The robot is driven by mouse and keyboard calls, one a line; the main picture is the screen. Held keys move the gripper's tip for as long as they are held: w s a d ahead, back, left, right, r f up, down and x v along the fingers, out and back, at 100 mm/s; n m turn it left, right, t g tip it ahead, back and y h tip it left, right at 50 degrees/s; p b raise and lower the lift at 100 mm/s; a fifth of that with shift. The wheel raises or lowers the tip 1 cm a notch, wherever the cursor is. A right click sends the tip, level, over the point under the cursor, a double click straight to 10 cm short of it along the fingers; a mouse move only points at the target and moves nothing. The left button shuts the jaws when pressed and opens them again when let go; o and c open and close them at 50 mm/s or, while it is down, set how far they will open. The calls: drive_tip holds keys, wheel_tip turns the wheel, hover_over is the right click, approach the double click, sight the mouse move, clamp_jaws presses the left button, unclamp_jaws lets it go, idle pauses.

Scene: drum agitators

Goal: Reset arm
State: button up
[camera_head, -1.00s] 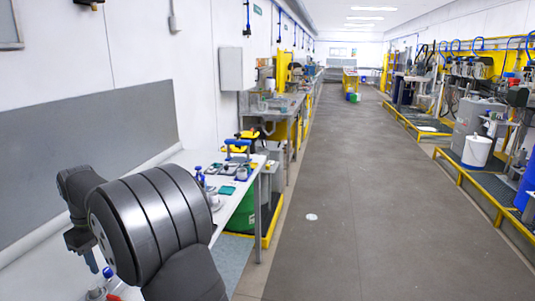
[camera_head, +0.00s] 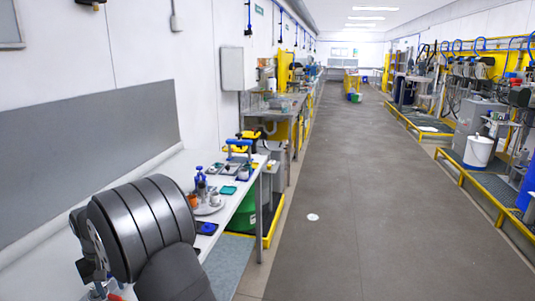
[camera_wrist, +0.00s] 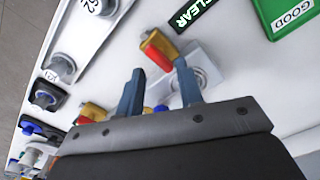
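My gripper (camera_wrist: 158,80) is in the wrist view with two blue-grey fingers standing apart. Nothing shows held between them. The fingers are over a white bench surface, near a light grey square block (camera_wrist: 213,72) with a round metal fitting. A red and yellow piece (camera_wrist: 157,50) lies just beyond the fingertips, and another red and yellow piece (camera_wrist: 92,112) is left of the fingers. In the head view my arm's dark links are at the lower left, and the fingers cannot be made out there.
A green tray marked GOOD (camera_wrist: 290,22) and a black CLEAR label (camera_wrist: 191,14) lie on the bench. Several small fittings line the left, including a round one (camera_wrist: 62,66).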

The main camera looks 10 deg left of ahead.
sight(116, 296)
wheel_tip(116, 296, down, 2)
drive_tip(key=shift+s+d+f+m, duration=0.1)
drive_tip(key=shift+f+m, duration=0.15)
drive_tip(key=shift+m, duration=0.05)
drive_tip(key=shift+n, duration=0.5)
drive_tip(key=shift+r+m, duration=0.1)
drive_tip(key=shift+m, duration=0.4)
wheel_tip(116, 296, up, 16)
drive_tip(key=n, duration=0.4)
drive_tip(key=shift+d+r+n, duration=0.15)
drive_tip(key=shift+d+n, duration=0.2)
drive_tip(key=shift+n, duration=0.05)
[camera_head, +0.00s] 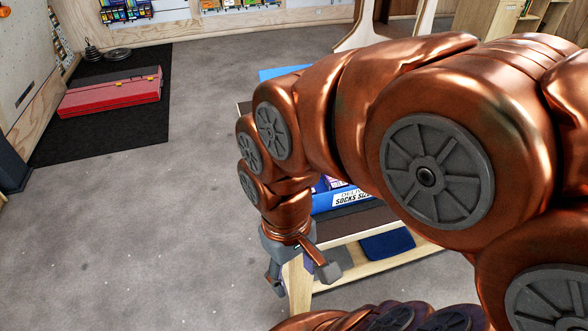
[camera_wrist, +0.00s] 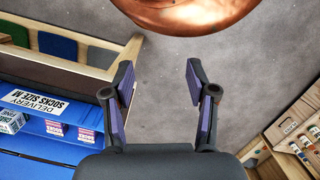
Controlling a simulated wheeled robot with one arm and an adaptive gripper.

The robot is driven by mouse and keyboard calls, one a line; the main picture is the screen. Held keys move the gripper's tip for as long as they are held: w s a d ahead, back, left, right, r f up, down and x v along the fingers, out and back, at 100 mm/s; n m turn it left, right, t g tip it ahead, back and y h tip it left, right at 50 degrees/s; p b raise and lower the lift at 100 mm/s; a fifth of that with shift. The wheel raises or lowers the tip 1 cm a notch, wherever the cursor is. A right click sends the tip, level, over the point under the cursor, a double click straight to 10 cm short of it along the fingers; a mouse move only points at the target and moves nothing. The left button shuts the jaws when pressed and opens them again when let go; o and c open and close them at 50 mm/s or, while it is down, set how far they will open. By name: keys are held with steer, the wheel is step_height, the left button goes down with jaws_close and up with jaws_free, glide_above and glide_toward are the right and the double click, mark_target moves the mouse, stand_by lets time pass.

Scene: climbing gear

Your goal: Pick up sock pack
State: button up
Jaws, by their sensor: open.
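A blue delivery box (camera_wrist: 30,149) labelled "Socks size M" is at the left of the wrist view. Inside it are several small packs with purple and white labels, such as this sock pack (camera_wrist: 86,134). My gripper (camera_wrist: 160,82) is open and empty, with only grey floor between its fingers. It is to the right of the box, beyond the table edge, in the wrist view. In the head view my gripper (camera_head: 303,275) hangs by the table's corner, and my arm hides most of the blue box (camera_head: 345,198) and its packs.
The wooden table (camera_head: 395,260) has a lower level with a dark blue item (camera_head: 387,244). A wooden rack (camera_wrist: 285,130) with small items stands at the right of the wrist view. A red case (camera_head: 110,92) lies on a black mat (camera_head: 140,122).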

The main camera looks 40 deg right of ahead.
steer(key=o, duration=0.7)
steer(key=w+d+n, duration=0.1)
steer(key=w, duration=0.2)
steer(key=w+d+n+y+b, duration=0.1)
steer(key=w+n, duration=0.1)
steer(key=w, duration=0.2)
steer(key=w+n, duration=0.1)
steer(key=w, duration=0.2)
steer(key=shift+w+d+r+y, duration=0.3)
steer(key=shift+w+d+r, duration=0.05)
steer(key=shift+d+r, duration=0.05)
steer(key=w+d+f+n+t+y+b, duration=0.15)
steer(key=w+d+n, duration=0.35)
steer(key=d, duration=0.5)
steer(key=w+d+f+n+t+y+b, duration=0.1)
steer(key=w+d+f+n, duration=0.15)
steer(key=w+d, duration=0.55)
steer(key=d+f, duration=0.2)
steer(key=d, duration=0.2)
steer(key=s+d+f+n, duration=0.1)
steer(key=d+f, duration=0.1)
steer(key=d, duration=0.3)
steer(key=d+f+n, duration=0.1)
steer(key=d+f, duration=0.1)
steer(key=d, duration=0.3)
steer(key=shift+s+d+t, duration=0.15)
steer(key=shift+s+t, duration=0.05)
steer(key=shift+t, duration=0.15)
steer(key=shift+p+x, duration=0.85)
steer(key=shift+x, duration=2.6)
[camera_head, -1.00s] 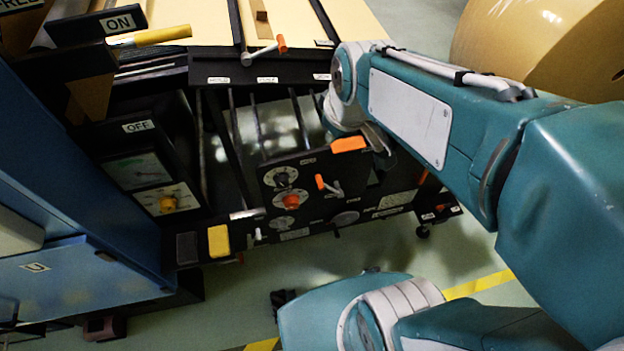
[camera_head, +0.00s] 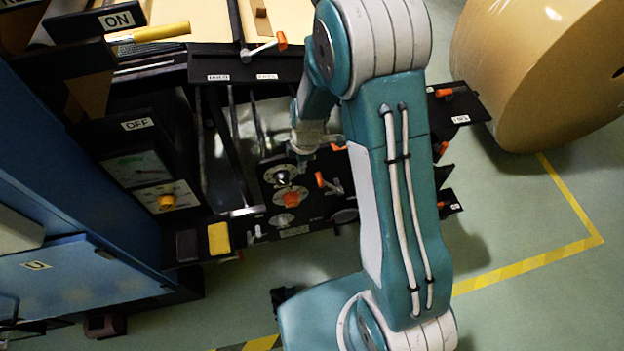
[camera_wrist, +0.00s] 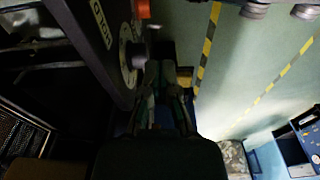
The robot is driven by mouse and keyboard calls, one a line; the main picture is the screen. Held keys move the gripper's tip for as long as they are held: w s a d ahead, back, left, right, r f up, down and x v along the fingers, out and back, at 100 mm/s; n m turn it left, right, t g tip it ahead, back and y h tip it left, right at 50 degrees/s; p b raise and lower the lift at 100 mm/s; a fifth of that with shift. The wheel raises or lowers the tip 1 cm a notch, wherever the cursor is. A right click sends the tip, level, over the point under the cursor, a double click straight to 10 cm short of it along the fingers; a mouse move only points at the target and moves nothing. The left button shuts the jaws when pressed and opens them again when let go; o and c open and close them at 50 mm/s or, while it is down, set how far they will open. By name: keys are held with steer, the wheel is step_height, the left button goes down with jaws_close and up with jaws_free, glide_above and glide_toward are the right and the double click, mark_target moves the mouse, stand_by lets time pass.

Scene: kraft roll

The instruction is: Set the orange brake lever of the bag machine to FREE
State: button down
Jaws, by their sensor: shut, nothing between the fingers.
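An orange grip (camera_head: 338,147) shows at the top of the black dial panel (camera_head: 310,205), partly hidden by my arm. In the wrist view an orange piece (camera_wrist: 143,8) sits at the top edge, beyond a panel marked HOLD (camera_wrist: 102,22). My gripper (camera_wrist: 168,70) is shut and empty, beside a white-rimmed dial (camera_wrist: 128,50); contact cannot be told. In the head view my gripper (camera_head: 300,160) is small and dark by the upper dial.
Another orange-tipped lever (camera_head: 281,41) lies on the machine top. Green floor (camera_head: 530,210) with yellow striping is open at right.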

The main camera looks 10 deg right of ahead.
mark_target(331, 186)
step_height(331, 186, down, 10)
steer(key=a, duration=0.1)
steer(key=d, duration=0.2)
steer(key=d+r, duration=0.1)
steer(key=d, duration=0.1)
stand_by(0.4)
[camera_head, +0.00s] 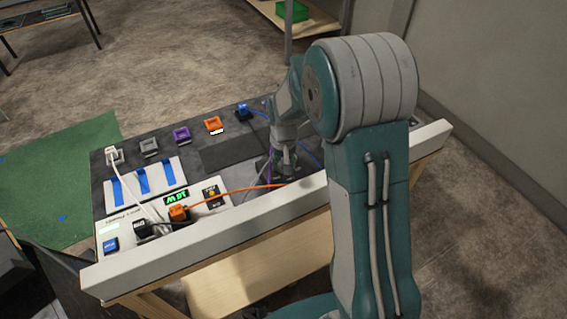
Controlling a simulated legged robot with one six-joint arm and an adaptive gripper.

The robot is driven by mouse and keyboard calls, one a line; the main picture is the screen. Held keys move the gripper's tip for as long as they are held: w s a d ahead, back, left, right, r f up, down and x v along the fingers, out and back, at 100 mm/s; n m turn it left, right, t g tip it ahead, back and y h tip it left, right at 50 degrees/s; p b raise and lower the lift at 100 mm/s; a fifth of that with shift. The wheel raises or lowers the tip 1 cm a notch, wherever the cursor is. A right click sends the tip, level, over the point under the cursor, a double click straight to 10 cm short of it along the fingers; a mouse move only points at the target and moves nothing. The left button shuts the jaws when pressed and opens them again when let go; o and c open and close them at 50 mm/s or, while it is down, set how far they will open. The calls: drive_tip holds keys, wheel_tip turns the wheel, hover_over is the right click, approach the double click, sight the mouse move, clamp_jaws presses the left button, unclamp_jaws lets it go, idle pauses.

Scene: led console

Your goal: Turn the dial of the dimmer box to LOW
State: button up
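My gripper (284,165) points down over the right half of the console (228,158), next to a dark flat pad. My own arm covers much of the right side, and I cannot tell whether the fingers are open or shut, or whether they touch anything. I cannot make out a dimmer box, its dial or a LOW mark; they may be hidden behind my arm and gripper. A light panel (127,223) at the console's front left carries a green-lit display (176,197), a yellow knob or button (211,191) and a blue button (111,245).
Orange (179,212) and black (145,229) plugs with cables sit on the panel. Coloured sockets (181,134) line the back edge. A raised white front rail (215,241) borders the console. The dark pad (229,153) is clear.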

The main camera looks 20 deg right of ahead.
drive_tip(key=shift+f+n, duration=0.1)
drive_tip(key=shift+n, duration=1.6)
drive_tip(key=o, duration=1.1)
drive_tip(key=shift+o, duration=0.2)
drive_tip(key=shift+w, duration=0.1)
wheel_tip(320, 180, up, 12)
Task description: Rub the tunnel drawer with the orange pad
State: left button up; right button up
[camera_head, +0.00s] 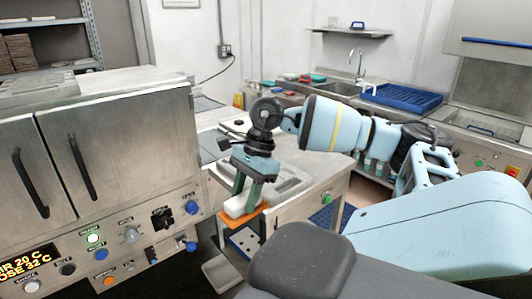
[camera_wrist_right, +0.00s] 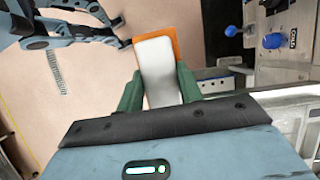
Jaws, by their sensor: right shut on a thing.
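My right gripper (camera_head: 248,196) has its green fingers shut on the orange pad's pale block. The orange pad (camera_head: 243,222) shows as an orange layer under that white block, held beside the lower front of the steel machine. In the right wrist view the orange pad (camera_wrist_right: 171,45) sticks out past the white block, between the fingers (camera_wrist_right: 158,88). I cannot tell for certain which part is the tunnel drawer. A pale panel with dark holes (camera_head: 247,240) lies just below the pad; contact between them cannot be told. My left gripper is not in view.
The steel machine (camera_head: 120,140) with two doors, knobs and a lit display fills the left. A steel worktop (camera_head: 310,172) stands behind the gripper. A sink (camera_head: 335,88) and a blue rack (camera_head: 400,97) are at the back. Bare floor (camera_wrist_right: 75,110) shows in the wrist view.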

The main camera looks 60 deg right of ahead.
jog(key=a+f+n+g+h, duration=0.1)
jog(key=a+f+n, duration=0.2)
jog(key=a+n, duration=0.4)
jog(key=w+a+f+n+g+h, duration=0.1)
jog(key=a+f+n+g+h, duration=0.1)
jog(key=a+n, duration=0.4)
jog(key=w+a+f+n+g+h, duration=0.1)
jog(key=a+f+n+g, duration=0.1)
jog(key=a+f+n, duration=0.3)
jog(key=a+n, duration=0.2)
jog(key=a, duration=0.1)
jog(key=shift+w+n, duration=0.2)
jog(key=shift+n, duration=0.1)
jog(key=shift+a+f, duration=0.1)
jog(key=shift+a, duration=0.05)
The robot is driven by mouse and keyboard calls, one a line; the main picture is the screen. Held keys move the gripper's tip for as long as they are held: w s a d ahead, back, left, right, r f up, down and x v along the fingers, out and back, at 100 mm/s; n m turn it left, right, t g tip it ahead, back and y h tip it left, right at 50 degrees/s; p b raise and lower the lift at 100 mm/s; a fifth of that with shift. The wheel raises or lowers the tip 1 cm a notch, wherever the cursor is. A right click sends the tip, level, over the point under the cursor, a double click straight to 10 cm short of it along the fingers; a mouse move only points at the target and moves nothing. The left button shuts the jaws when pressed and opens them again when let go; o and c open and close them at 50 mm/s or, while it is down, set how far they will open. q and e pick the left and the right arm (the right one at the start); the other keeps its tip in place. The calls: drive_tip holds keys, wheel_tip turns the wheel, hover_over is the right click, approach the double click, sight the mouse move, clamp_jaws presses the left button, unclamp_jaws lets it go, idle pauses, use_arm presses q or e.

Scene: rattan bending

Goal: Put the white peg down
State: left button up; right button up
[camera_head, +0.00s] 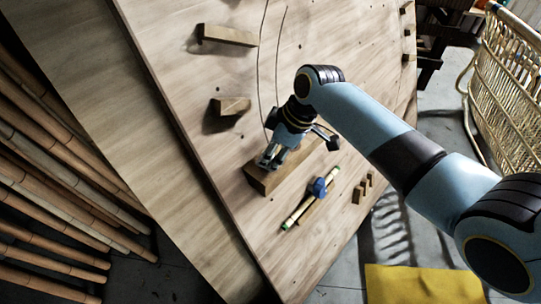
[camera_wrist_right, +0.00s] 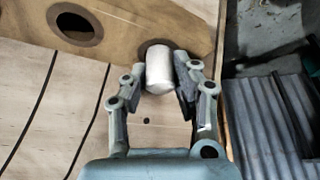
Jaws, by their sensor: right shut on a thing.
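The white peg (camera_wrist_right: 159,72) sits between the fingertips of my right gripper (camera_wrist_right: 160,86) in the right wrist view. The gripper is shut on it. The peg's far end meets a dark round hole in a wooden block (camera_wrist_right: 115,20); how deep it goes in I cannot tell. A second hole (camera_wrist_right: 75,24) in the block is empty. In the head view my right gripper (camera_head: 268,161) is over the wooden block (camera_head: 262,182) on the tilted-looking board, and I cannot make out the peg there. My left gripper is not in view.
A rod with green ends (camera_head: 291,220) and a blue piece (camera_head: 318,187) lie near the block. Small wooden blocks (camera_head: 230,105) stand on the board (camera_head: 190,60).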

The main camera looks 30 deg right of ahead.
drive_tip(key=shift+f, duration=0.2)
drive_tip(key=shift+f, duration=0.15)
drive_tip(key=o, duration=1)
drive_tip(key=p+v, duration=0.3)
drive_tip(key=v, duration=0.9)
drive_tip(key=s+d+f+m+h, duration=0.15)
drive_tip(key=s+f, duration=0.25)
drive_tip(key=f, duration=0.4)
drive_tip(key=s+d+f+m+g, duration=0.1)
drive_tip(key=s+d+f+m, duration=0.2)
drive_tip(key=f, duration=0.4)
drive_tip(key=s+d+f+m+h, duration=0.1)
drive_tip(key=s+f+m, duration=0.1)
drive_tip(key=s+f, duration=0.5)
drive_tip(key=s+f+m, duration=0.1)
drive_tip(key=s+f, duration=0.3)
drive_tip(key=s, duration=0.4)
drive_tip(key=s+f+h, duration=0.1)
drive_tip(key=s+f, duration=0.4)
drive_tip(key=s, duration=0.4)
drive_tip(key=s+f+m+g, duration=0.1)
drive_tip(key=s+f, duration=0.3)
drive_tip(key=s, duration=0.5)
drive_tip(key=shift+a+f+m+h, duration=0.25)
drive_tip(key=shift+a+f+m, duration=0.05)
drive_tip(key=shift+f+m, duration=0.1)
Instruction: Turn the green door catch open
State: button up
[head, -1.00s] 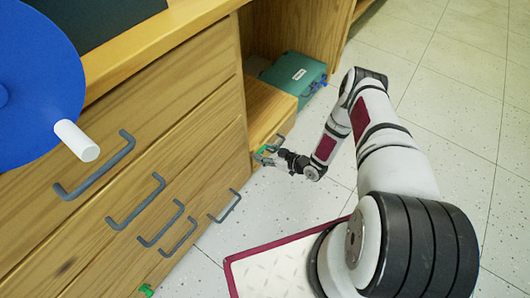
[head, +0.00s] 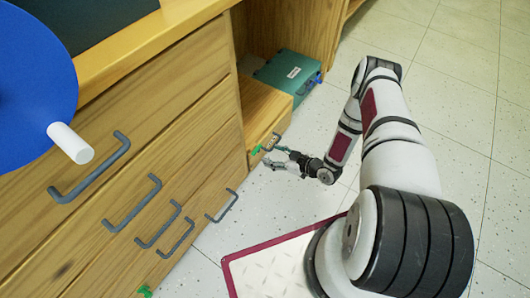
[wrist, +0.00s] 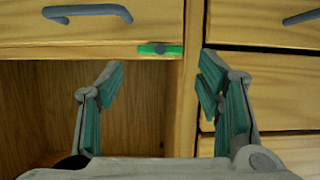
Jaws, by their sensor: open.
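The green door catch (wrist: 160,48) lies level, with a grey pivot in its middle, on the wooden rail below a drawer in the wrist view. In the head view the catch (head: 256,150) is small, at the cabinet's far lower corner. My gripper (wrist: 160,65) is open and empty, its fingers spread either side of and below the catch, apart from it. In the head view my gripper (head: 272,157) is just right of the catch. No closed door panel shows below the catch; I see a recessed wooden compartment (wrist: 130,115).
A drawer handle (wrist: 88,12) is above the catch, and more drawers (wrist: 270,80) are at the right. A teal box (head: 288,75) stands behind. Another green catch (head: 145,290) is low on the near cabinet. A blue disc (head: 35,80) is upper left. The tiled floor (head: 440,120) at right is clear.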

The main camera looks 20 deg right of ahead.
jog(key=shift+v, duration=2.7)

·····

» **WHAT TO WORK ON**: Nothing but a number is needed here: how many lines hold the string "Controlling"?

» **EXPECTED ANSWER**: 2